» EXERCISE MATERIALS
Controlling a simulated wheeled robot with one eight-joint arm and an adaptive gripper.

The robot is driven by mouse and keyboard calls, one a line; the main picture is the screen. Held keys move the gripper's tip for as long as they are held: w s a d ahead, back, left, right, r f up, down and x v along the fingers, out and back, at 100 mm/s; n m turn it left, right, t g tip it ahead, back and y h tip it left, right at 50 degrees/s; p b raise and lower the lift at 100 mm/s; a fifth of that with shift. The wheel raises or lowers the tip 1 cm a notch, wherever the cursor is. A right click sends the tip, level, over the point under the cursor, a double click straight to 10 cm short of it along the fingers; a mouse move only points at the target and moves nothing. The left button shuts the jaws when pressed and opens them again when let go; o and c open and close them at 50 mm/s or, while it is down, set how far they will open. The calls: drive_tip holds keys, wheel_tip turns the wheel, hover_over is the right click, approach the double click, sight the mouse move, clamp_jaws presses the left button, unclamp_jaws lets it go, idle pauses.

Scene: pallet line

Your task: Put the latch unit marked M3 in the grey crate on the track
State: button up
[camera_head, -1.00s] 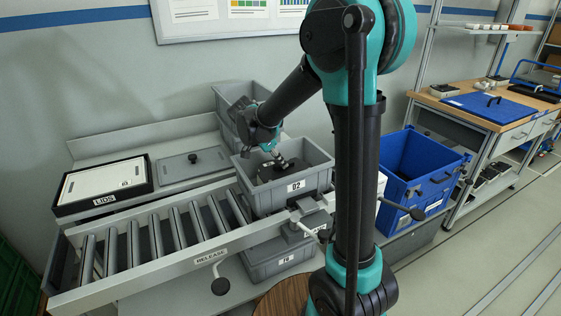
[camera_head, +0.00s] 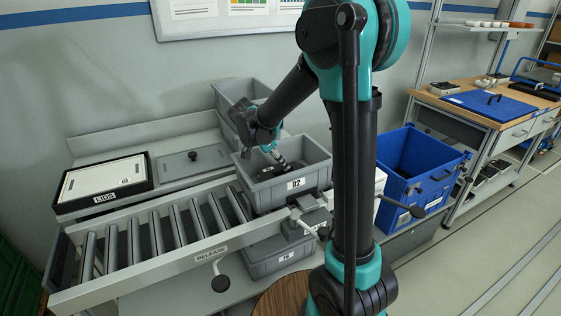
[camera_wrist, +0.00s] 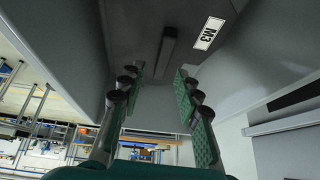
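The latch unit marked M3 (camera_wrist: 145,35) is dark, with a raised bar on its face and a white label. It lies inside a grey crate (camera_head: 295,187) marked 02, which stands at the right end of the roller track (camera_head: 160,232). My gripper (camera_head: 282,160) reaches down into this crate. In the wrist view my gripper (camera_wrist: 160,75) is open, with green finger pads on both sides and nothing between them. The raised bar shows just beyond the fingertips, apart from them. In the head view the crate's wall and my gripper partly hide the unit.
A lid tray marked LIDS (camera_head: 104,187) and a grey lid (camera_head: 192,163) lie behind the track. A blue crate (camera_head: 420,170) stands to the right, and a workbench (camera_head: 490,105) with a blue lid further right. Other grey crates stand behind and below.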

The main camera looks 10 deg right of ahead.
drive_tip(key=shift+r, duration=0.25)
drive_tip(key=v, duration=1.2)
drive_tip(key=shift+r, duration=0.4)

...

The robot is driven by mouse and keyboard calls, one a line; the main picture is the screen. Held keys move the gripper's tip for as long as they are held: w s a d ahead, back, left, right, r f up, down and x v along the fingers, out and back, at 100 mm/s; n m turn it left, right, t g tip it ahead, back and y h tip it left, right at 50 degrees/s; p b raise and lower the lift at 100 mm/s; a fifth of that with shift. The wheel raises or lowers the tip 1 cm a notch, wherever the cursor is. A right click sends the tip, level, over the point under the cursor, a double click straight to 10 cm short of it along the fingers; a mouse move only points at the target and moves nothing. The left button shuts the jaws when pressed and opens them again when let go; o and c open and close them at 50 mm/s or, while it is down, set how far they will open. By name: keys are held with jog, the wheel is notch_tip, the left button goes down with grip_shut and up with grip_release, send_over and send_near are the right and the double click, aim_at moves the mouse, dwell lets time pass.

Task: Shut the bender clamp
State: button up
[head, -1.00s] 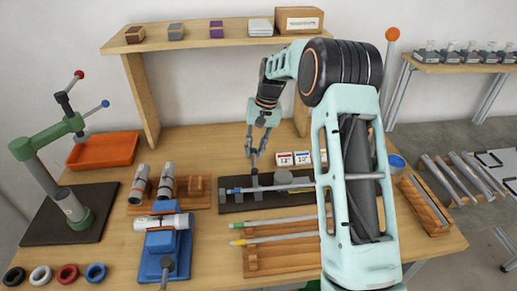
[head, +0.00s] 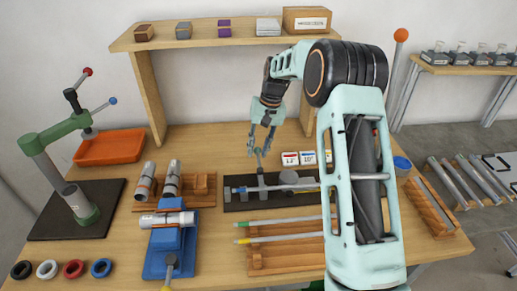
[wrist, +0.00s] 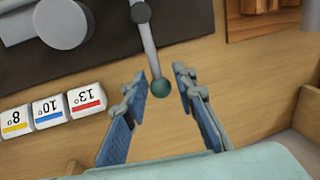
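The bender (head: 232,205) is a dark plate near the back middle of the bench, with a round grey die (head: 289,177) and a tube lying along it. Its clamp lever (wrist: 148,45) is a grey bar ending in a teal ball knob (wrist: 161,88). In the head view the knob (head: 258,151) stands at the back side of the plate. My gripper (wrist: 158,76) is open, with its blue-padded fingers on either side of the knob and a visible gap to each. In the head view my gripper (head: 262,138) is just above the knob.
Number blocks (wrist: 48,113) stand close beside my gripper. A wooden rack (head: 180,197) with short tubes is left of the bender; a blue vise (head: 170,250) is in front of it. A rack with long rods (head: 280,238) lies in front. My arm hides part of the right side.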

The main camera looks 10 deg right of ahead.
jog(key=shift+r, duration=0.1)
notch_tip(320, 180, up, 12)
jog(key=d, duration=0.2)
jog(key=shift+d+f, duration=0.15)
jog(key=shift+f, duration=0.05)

» EXERCISE
Above this instruction are the records; retype exactly the lines from the one containing "Controlling a simulated" up to and including the one containing "Your task: Put".

» FULL RESPONSE
Controlling a simulated wheeled robot with one eight-joint arm and an adaptive gripper.

The robot is driven by mouse and keyboard calls, one a line; the main picture is the screen. Held keys move the gripper's tip for as long as they are held: w s a d ahead, back, left, right, r f up, down and x v along the fingers, out and back, at 100 mm/s; n m turn it left, right, t g tip it ahead, back and y h tip it left, right at 50 degrees/s; p b raise and lower the lift at 100 mm/s; a fifth of that with shift. The wheel raises or lowers the tip 1 cm a notch, wherever the cursor is. A right click sends the tip, level, over the point under the cursor, a double click straight to 10 cm short of it along the fingers; a mouse move only points at the target and moves nothing. The left button shuts the jaws when pressed and opens them again when let go; o and c open and close them at 50 mm/s or, while it is down, set how far they will open. The calls: drive_tip holds keys, wheel_tip turns the wheel, hover_over is the right click, approach the double click, sight the mouse move, clamp_jaws presses the left button, unclamp_jaws lets it go, idle pauses.

Scene: pallet line

Your task: Put the latch unit marked M3 in the grey crate on the track

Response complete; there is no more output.